> [Task description] Look through the data below. Pick out the lines holding the string "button".
##### Material provided
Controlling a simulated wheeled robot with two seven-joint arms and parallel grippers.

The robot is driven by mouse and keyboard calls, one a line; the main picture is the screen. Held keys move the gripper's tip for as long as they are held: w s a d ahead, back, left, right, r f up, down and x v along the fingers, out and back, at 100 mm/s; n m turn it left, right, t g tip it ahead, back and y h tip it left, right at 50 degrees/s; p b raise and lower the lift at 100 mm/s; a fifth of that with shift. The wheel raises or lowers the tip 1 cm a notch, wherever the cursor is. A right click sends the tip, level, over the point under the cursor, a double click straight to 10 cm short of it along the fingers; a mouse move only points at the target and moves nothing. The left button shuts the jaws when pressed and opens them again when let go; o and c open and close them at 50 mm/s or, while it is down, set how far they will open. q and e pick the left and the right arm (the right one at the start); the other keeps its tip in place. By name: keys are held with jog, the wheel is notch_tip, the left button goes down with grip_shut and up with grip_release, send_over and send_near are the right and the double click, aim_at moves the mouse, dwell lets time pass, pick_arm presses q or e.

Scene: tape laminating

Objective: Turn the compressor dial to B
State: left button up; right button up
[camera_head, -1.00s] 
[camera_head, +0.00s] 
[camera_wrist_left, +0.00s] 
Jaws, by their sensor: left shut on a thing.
##########
> [Solution to this problem]
The robot is driven by mouse and keyboard calls, one a line; the main picture is the screen. Held keys move the gripper's tip for as long as they are held: w s a d ahead, back, left, right, r f up, down and x v along the fingers, out and back, at 100 mm/s; n m turn it left, right, t g tip it ahead, back and y h tip it left, right at 50 degrees/s; p b raise and lower the lift at 100 mm/s; a fifth of that with shift. The wheel raises or lowers the tip 1 cm a notch, wherever the cursor is. A right click sends the tip, level, over the point under the cursor, a double click straight to 10 cm short of it along the fingers; a mouse move only points at the target and moves nothing. The left button shuts the jaws when pressed and opens them again when let go; o and c open and close them at 50 mm/s or, while it is down, set how far they will open. q and e pick the left and the right arm (the right one at the start); the other keeps its tip in place. By name: keys are held with jog, the wheel is notch_tip, the left button goes down with grip_shut and up with grip_release, send_over and send_near are the right and the double click, aim_at moves the mouse, dwell lets time pass, pick_arm presses q or e.
State: left button up; right button up

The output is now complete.